Copy out every line of the records where the string "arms" occurs.

────────────────────────────────────────

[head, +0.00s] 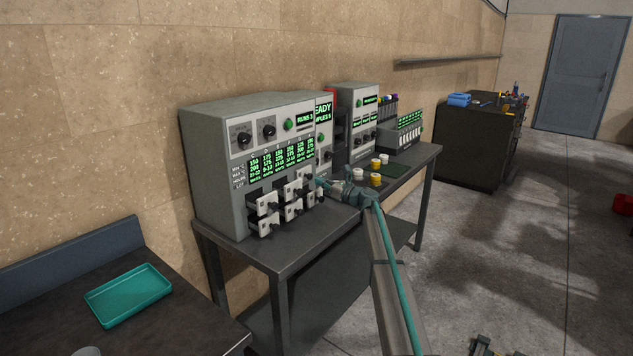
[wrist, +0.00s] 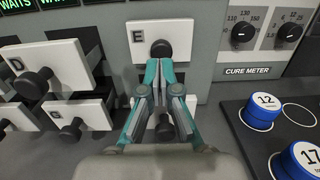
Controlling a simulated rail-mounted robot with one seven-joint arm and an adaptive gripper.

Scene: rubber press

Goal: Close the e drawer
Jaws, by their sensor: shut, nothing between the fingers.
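The E drawer (wrist: 182,32) has a white front with a black knob and the letter E, at the top middle of the wrist view. It looks set farther back than the D drawer (wrist: 78,62) beside it. Whether it is fully flush cannot be told. My gripper (wrist: 160,66) is shut and empty, its fingertips just below the E knob in the picture. I cannot tell whether they touch it. In the head view my gripper (head: 319,182) is at the right end of the drawer bank, hiding part of it.
The G drawer (wrist: 92,112) sticks out at lower left. Another white-fronted drawer with a black knob (wrist: 165,126) lies behind and below my fingers. Blue-lidded pots labelled 12 (wrist: 262,108) and 17 (wrist: 302,160) stand at right. The cure meter panel (wrist: 248,70) is beside E.

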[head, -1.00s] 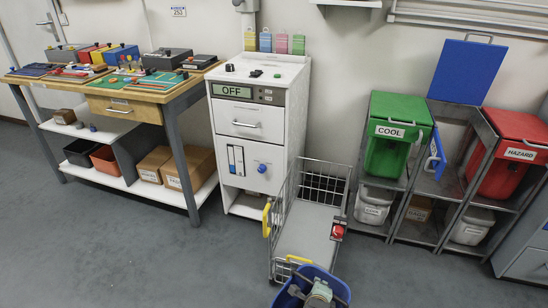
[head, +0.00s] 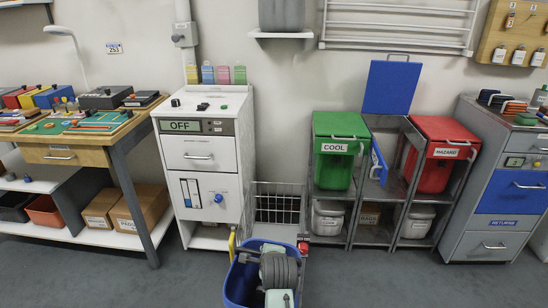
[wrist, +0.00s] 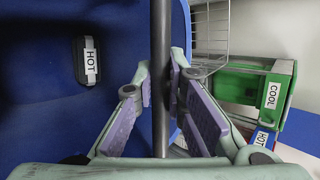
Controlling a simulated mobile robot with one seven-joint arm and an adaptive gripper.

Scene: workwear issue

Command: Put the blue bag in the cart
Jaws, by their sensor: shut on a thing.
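The blue bag (head: 240,283) is at the bottom middle of the head view, in front of the cart. My gripper (wrist: 160,88) is shut on the bag's dark bar-like handle (wrist: 160,40). In the head view my gripper (head: 279,290) is over the bag, its fingertips hidden. The wire cart (head: 279,207) stands behind the bag, against the white cabinet's right side. The bag and my arm hide most of its basket. Its mesh shows in the wrist view (wrist: 207,40).
A white cabinet (head: 205,150) reading OFF stands left of the cart. A green COOL bin (head: 338,160), an open blue-lidded stand (head: 391,88) and a red HAZARD bin (head: 440,165) are to the right. A workbench (head: 75,155) is at left. Grey floor is clear either side.

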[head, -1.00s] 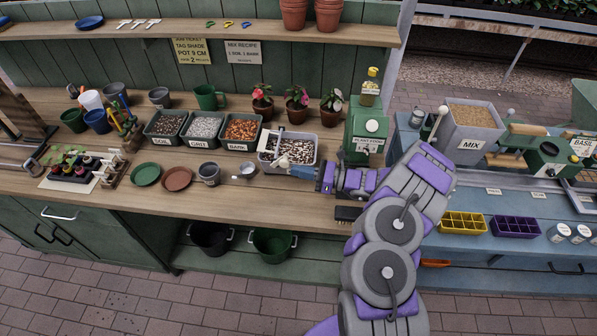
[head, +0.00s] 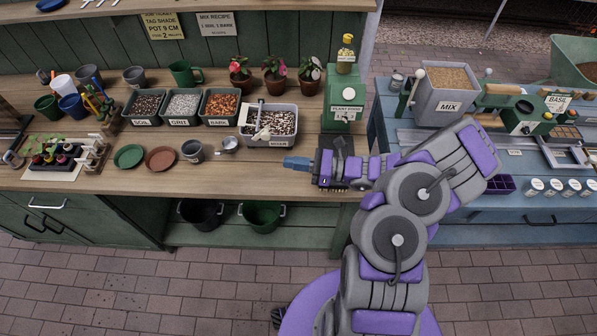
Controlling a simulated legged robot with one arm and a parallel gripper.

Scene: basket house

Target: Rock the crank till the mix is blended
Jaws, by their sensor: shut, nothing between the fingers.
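The mixer (head: 284,123) is a grey tub of dark and pale speckled mix on the wooden bench, with its label at the front. A thin, light crank handle (head: 262,112) stands over its left part. My gripper (head: 288,162) has blue fingers pointing left. It is shut and empty, in front of the mixer towards the bench's front edge, apart from the tub and the handle. How evenly the mix is blended is too small to tell.
Soil (head: 146,106), grit (head: 183,105) and bark (head: 219,106) tubs stand left of the mixer. A small metal scoop or pan (head: 229,144) and a grey pot (head: 192,151) lie left of my gripper. A green plant-food dispenser (head: 345,97) stands at the right.

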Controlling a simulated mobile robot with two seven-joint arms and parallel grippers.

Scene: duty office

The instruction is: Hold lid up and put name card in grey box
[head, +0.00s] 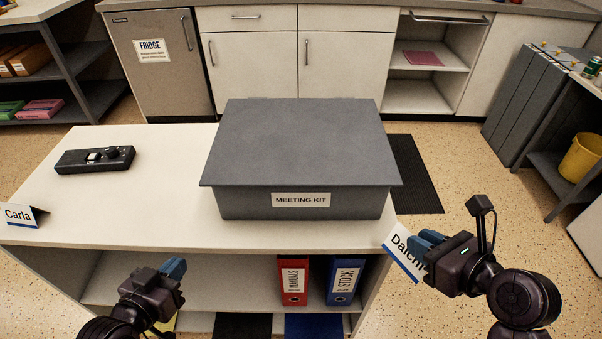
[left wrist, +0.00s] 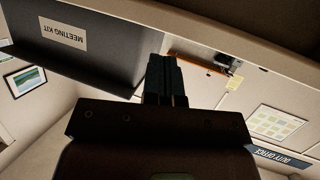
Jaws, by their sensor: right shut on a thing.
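The grey box (head: 250,205), labelled MEETING KIT, stands on the white tabletop. Its flat grey lid (head: 300,145) is down and overhangs the front. The box also shows upside down in the left wrist view (left wrist: 105,55). My right gripper (head: 428,243) is shut on a white name card (head: 403,262) reading "Daich…", its end hidden by the fingers. It holds the card tilted, right of the table's front corner. My left gripper (head: 174,268) is empty, in front of and below the table's front edge, left of the box. Its fingers (left wrist: 165,78) look closed together in the wrist view.
A second name card, "Carla" (head: 20,214), stands at the table's left edge. A black device (head: 95,159) lies at the back left of the tabletop (head: 150,210). Red (head: 293,281) and blue (head: 344,280) binders stand on the shelf below.

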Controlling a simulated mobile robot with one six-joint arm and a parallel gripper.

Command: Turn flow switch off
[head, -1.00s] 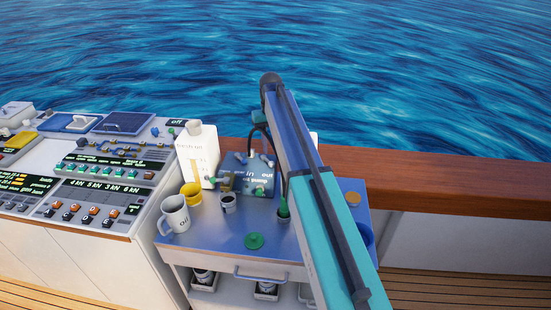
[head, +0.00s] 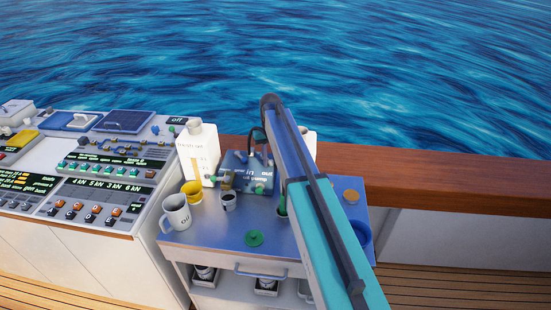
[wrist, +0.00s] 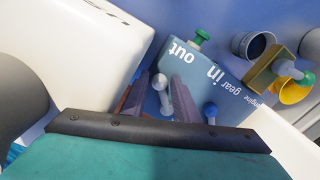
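The blue box (head: 250,172) with white lettering stands on the trolley. The wrist view shows the same box (wrist: 205,80) close up, reading "out", "in", "gear" and "engine". A grey lever with a round tip (wrist: 160,83) and a blue ball-topped lever (wrist: 210,109) stand at it, and a green knob (wrist: 199,36) is on its side. No label I can read says which one is the flow switch. My gripper (wrist: 161,96) points at the box, its two fingers apart on either side of the grey lever; contact cannot be told. My arm hides part of this area in the head view.
A green lid (head: 254,238) lies in front. A control console (head: 92,180) adjoins on the left; a wooden rail (head: 440,182) runs behind.

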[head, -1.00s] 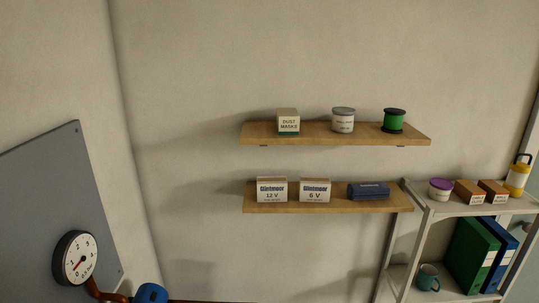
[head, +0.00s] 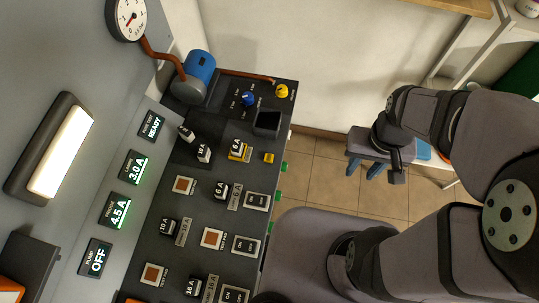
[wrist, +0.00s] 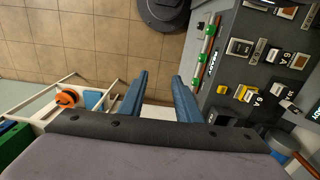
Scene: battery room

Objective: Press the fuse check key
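A small yellow key (head: 269,158) sits near the right edge of the dark sloping panel (head: 205,228); its label is unreadable, so I cannot confirm that it is the fuse check key. Left of it, a yellow holder (head: 240,153) carries a fuse marked 6 A. A display (head: 152,126) reads READY. My gripper (head: 365,170) is right of the panel, over the floor, apart from the key. In the wrist view its blue fingers (wrist: 160,76) are open and empty. The small yellow key (wrist: 222,90) lies right of them there.
Several fuses, square keys and rocker switches cover the panel, with green parts (head: 281,195) along its right edge. A yellow knob (head: 281,91), blue knob (head: 248,99) and blue motor (head: 199,68) are at the back. A white shelf stands right. Open floor (head: 315,175) lies between.

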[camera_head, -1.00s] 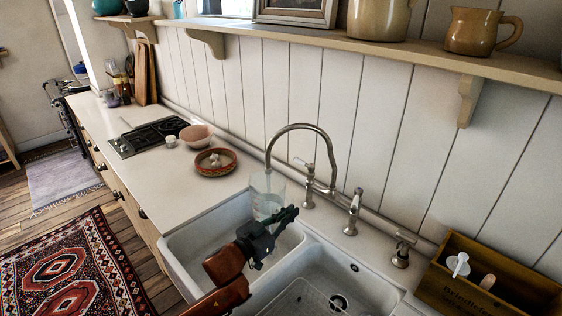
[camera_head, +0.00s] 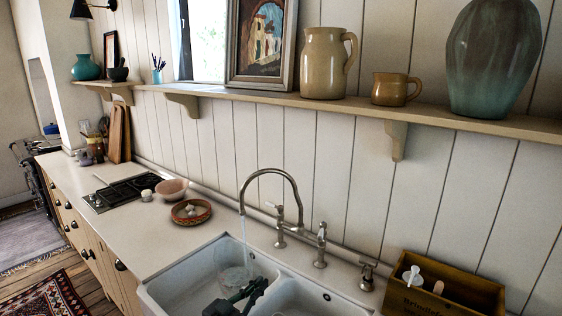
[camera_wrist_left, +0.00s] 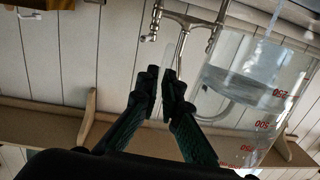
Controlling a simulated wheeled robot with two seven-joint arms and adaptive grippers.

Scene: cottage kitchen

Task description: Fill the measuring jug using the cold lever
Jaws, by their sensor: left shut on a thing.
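The clear measuring jug (camera_head: 234,281) is over the left sink basin, below the curved tap spout (camera_head: 270,172). A thin stream of water (camera_head: 243,230) runs down from the spout towards it. My left gripper (camera_head: 236,303) is shut on the jug's handle. In the left wrist view the jug (camera_wrist_left: 250,100) is at the right with red marks and seems to have water in it; the exact level is unclear. The tap has a left lever (camera_head: 280,222) and a right lever (camera_head: 321,236); no cold label is readable. My right gripper is not in view.
The white double sink (camera_head: 180,290) lies at the bottom. A wooden box (camera_head: 425,297) stands right of it, past a small fitting (camera_head: 368,272). A patterned bowl (camera_head: 191,213) and pink bowl (camera_head: 172,188) stand on the counter (camera_head: 120,225). A shelf (camera_head: 345,114) runs above.

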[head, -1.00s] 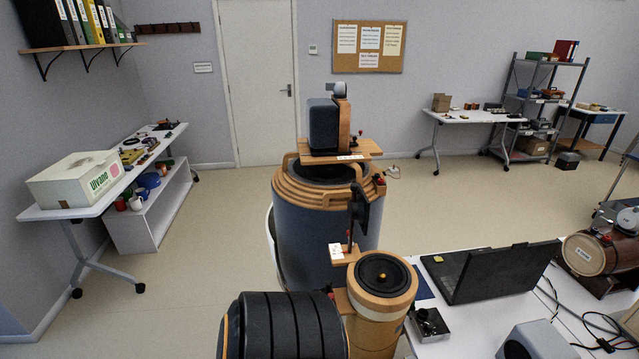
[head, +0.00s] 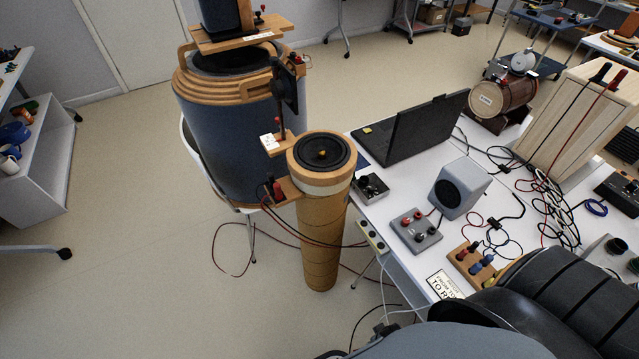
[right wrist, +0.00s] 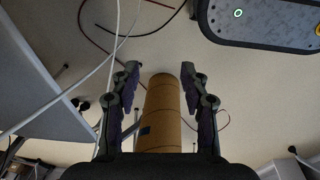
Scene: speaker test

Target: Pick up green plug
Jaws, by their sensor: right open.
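I cannot make out a green plug in either view. In the head view, a small wooden block (head: 463,262) near the front of the white table (head: 412,275) carries red, blue and dark plugs (head: 488,258). A grey box with red and black sockets (head: 416,232) stands beside it. My right gripper (right wrist: 159,78) is open and empty in the right wrist view. A brown cylinder (right wrist: 161,112) shows beyond its fingers, with no visible contact. My left gripper is in neither view.
A laptop (head: 415,130), a small grey speaker (head: 460,188) and tangled cables (head: 560,215) crowd the table. A brown column speaker (head: 320,225) stands at its left edge, before a large blue drum-shaped speaker (head: 228,145). Loose wires (head: 235,262) lie on the floor.

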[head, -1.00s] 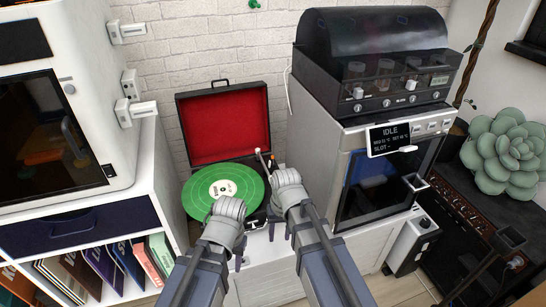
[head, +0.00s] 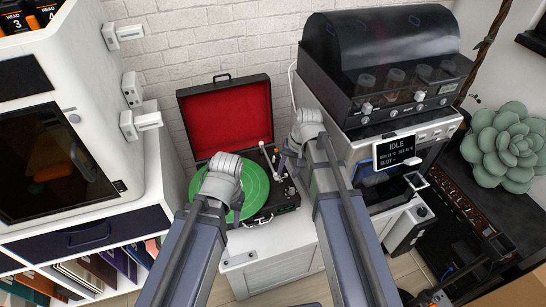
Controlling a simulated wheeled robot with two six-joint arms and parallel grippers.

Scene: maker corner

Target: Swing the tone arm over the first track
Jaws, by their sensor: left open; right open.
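The record player is an open black case (head: 262,217) with a red-lined lid (head: 228,117) standing up behind it. A green record (head: 257,186) lies on its platter, partly covered by my left wrist. The thin pale tone arm (head: 270,163) lies along the right side of the record, apart from the green disc. My right gripper (head: 290,163) is open just right of the tone arm; I cannot tell whether it touches it.
The player stands on a white cabinet (head: 270,262). A white shelf unit with a dark-doored machine (head: 48,160) is close on the left. A black-hooded machine (head: 385,60) and a display reading IDLE (head: 394,151) stand close on the right. A succulent (head: 503,148) is far right.

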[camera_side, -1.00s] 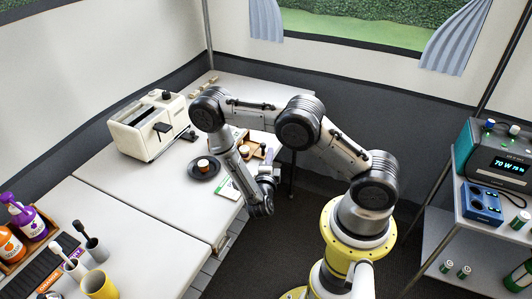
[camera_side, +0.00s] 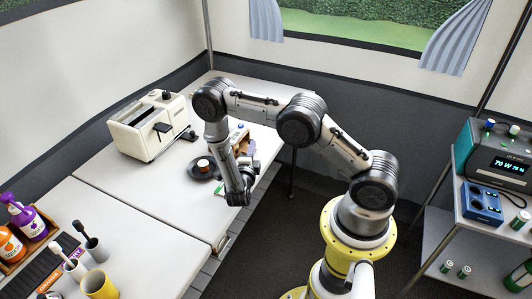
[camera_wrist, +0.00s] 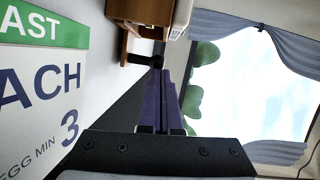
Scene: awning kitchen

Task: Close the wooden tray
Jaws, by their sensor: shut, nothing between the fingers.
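The wooden tray (camera_wrist: 143,12) shows at the top of the wrist view, with a dark handle (camera_wrist: 143,60) sticking out toward my fingertips. My gripper (camera_wrist: 168,73) is shut and empty, its two purple fingers together. The fingertips are close to the handle's end; I cannot tell whether they touch it. In the side view my arm covers most of the tray, and only part of its wooden edge (camera_side: 240,140) shows behind my wrist. My gripper is low at the table's front edge there, with its fingertips hard to make out.
A dark plate (camera_side: 203,170) with a small cup (camera_side: 203,164) stands left of my forearm. A cream toaster (camera_side: 150,125) stands further back. Open floor lies right of the table.

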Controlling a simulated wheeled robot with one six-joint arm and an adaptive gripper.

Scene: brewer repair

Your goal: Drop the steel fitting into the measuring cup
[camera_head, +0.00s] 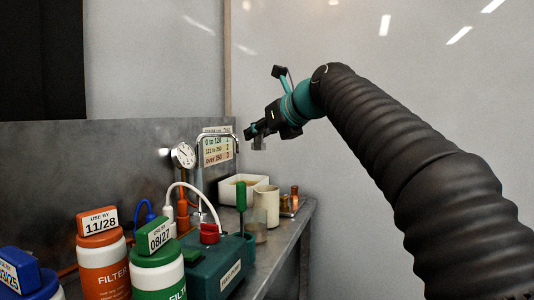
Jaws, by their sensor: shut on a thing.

────────────────────────────────────────

Response —
Controlling a simulated mobile robot with two seven-joint arms and parallel grippers.
Controlling a simulated wheeled robot with two seven-joint arms and adaptive grippers.
Controlling a simulated wheeled robot with two six-joint arms and parallel grippers.

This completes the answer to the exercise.